§ Aim:
In the data below, locate each line with the word "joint" and list it.

§ Stored data:
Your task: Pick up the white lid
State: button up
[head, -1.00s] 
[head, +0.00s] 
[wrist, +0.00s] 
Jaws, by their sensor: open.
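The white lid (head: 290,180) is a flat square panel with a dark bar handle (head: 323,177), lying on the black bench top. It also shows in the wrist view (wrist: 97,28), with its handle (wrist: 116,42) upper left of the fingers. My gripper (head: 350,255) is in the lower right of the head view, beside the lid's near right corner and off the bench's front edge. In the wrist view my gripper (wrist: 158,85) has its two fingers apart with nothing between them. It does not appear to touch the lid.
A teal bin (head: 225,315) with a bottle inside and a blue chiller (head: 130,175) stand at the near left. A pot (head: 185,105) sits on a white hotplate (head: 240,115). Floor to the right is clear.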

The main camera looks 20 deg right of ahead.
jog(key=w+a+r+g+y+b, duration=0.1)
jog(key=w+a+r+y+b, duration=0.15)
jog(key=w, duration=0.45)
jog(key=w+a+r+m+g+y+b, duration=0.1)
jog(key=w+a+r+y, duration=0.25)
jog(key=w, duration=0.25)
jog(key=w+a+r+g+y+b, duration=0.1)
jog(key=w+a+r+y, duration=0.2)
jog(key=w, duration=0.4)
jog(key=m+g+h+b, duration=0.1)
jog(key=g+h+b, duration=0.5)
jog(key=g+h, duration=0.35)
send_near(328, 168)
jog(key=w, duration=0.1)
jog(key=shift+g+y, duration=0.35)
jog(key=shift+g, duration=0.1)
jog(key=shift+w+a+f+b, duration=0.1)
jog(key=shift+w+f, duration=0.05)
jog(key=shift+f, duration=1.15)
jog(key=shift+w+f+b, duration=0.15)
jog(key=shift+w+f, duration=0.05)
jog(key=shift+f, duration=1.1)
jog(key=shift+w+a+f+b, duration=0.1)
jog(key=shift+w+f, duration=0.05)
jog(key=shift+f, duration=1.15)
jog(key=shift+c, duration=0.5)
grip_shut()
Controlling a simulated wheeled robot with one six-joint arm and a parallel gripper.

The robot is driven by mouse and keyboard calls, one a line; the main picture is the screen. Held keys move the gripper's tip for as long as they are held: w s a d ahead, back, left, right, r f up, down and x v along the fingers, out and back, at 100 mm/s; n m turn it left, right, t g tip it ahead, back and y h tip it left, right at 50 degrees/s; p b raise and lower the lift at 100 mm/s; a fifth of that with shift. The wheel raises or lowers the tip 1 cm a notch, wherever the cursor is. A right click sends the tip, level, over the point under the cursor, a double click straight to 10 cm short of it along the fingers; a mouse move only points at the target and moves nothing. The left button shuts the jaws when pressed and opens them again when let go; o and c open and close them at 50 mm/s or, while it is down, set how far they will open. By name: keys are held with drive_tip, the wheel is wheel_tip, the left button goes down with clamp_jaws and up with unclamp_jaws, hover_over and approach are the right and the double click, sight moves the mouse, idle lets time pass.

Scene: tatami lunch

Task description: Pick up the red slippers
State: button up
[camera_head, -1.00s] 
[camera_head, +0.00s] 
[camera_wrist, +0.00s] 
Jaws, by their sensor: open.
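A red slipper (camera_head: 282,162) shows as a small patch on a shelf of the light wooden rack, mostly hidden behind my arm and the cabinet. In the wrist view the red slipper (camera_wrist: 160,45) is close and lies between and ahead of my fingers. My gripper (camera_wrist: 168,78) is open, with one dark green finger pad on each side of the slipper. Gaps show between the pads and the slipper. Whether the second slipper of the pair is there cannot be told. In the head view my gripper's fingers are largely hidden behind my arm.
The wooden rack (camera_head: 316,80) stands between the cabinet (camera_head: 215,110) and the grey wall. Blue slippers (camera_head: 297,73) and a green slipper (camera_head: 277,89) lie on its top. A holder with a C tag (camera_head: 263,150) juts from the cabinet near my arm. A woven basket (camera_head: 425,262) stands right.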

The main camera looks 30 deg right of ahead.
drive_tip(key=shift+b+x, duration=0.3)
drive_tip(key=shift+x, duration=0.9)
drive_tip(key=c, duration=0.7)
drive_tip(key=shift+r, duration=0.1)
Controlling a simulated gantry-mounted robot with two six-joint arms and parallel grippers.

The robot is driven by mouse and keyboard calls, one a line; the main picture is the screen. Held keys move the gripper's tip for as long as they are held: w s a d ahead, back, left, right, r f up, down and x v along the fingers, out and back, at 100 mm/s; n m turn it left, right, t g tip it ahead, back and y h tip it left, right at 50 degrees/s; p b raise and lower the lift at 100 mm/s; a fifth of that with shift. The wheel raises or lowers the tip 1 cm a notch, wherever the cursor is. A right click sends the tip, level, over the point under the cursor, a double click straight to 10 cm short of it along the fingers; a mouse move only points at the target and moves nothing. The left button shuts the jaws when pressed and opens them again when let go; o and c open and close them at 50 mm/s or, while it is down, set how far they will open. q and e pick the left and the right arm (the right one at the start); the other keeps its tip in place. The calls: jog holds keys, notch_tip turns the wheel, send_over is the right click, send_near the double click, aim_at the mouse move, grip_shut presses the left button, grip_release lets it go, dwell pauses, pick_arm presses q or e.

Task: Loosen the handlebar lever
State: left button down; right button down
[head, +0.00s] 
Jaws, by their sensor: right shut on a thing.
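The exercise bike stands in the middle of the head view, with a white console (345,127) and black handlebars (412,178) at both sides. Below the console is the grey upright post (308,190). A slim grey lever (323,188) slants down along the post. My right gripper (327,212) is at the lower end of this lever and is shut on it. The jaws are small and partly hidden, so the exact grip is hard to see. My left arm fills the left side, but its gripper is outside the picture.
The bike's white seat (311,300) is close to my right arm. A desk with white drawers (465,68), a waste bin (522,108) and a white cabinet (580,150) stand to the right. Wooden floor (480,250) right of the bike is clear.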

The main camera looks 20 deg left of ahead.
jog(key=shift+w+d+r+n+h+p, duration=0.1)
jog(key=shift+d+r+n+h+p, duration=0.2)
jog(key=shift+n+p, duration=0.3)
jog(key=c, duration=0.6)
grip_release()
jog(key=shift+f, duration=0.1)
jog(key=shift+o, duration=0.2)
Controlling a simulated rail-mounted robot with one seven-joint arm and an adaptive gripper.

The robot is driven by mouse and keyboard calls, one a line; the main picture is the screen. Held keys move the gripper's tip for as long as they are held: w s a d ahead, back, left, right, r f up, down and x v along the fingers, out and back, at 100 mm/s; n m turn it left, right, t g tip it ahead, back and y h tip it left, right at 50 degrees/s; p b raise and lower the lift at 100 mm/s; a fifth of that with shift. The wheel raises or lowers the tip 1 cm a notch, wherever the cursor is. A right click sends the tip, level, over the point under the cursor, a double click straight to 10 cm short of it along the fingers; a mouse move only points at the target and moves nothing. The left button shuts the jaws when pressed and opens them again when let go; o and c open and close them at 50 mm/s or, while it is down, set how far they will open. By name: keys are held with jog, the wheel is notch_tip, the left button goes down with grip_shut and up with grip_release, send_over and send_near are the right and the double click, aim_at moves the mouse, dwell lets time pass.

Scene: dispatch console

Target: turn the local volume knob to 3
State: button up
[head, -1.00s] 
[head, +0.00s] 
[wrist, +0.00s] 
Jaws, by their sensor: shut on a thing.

§ Written response:
Controlling a simulated wheeled robot with one six-joint arm and a parallel gripper.
Controlling a simulated gantry-mounted robot with two six-joint arms and parallel grippers.
Controlling a simulated rail-mounted robot with one seven-joint arm and an adaptive gripper.

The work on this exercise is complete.